Este tipo de conflicto entre Estados no es nuevo, se plantea con frecuencia. Pongamos el caso de las Spratley, unas islas en el Mar de China que, dada su condición geoestratégica, son reivindicadas por varios países, entre ellos China, Taiwán, Filipinas, Vietnam y Malasia. Hasta hace poco, nadie les daba ninguna importancia, en el fondo no dejaban de ser unos peñascos perdidos en el mar que alguna vez se explotaron por sus bancos de peces y el guano. El desarrollo chino ha ido acompañado del desarrollo de su flota militar y mercante, y ambas necesitan salidas a aguas abiertas. Dada la geografía de China, prácticamente está rodeada de otros estados “enemigos”. China ha ocupado militarmente las Spratley, ha instalado el embrión de una base aeronaval, lo que preocupa a los países del entorno. No son los únicos archipiélagos que reclama, también las Senkaku a Japón y las Paracel que reclaman Taiwan, Vietnam y Filipinas. En definitiva, es una cuestión de honor o mal llamada seguridad, y lo peligroso es cuando alguien lo convierte en una cuestión de supervivencia. Los “Estados insatisfechos” son fuente de conflictos, y algunos muy sangrientos.

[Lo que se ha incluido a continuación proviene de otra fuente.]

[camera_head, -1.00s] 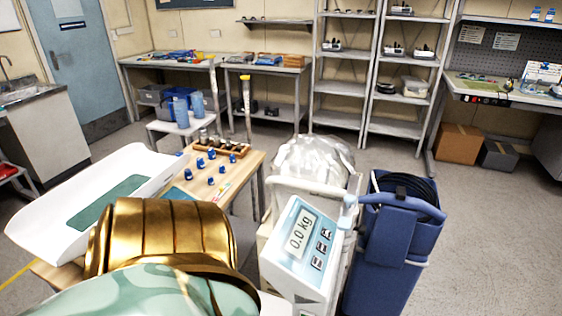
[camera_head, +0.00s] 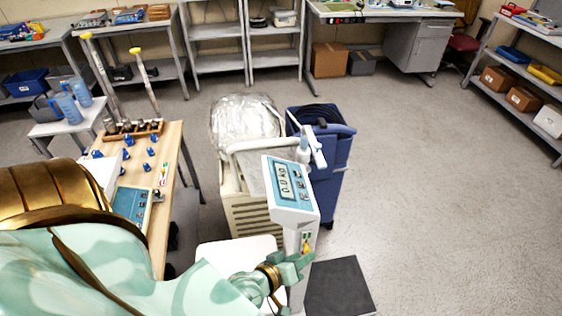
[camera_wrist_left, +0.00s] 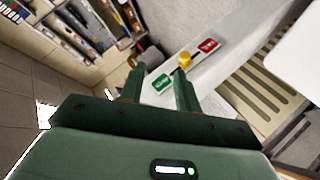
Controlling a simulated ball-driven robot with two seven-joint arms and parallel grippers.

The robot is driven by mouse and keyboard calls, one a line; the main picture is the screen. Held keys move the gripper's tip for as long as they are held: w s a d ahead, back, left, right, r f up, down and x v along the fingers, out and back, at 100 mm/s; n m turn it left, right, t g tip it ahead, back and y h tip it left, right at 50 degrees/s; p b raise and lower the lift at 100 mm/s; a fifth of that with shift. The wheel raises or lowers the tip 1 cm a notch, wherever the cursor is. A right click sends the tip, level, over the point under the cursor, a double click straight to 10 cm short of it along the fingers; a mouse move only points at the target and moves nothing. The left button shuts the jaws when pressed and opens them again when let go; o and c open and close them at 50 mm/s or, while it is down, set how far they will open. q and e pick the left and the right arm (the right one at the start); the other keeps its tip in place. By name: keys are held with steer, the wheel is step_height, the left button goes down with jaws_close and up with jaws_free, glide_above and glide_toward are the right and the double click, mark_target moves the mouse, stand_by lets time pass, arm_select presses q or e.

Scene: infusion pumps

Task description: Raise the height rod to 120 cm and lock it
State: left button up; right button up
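A white scale column (camera_head: 296,240) carries a tilted display head (camera_head: 290,190) reading 0.0 kg. On the column's front is a small yellow knob (camera_head: 306,248). In the left wrist view the yellow knob (camera_wrist_left: 184,59) sits between a green label (camera_wrist_left: 162,83) and a red label (camera_wrist_left: 208,45). My left gripper (camera_head: 300,264) is at the column, just below the knob. In the wrist view its fingers (camera_wrist_left: 159,78) are apart, with the knob just beyond the right fingertip. A white and pale-blue upright part (camera_head: 305,150) stands behind the display; I cannot tell whether it is the height rod.
A dark mat (camera_head: 339,287) lies right of the column. A blue cart (camera_head: 330,170) and a plastic-covered unit (camera_head: 245,125) stand behind it. The floor at right is clear.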

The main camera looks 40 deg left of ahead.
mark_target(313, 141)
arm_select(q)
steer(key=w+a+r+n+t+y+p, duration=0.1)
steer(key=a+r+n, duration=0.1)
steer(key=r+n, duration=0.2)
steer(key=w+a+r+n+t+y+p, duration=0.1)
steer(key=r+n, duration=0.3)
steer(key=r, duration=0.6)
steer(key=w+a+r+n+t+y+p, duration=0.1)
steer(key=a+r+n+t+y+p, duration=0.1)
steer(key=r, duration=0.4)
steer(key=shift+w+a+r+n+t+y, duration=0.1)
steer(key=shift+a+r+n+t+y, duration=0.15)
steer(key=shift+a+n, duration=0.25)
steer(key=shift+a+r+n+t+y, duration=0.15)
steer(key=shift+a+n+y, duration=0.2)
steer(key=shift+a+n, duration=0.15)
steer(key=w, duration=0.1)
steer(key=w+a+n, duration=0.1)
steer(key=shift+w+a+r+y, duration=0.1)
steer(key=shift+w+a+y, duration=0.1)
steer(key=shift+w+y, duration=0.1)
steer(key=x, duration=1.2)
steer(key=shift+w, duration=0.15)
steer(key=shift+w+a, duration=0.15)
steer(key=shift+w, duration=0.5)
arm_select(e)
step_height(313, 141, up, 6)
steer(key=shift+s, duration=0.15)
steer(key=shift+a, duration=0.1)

Volviendo a la Luna, el problema que se plantea no es que no tengamos que “explotar” los recursos o las posibilidades que nos plantea nuestro satélite, sino que los Estados tienen necesidades muy distintas a los ciudadanos que los sustentan y lo que puede plantearse en términos de exploración y descubrimiento científico puede terminar, y ejemplos hay muchos, en conflictos entre gobiernos y sociedades. La cuestión es que los Estados no deberían involucrarse en una labor que es mucho más adecuada para las empresas, que buscarán un beneficio económico a través de la satisfacción de sus clientes y la de sus trabajadores.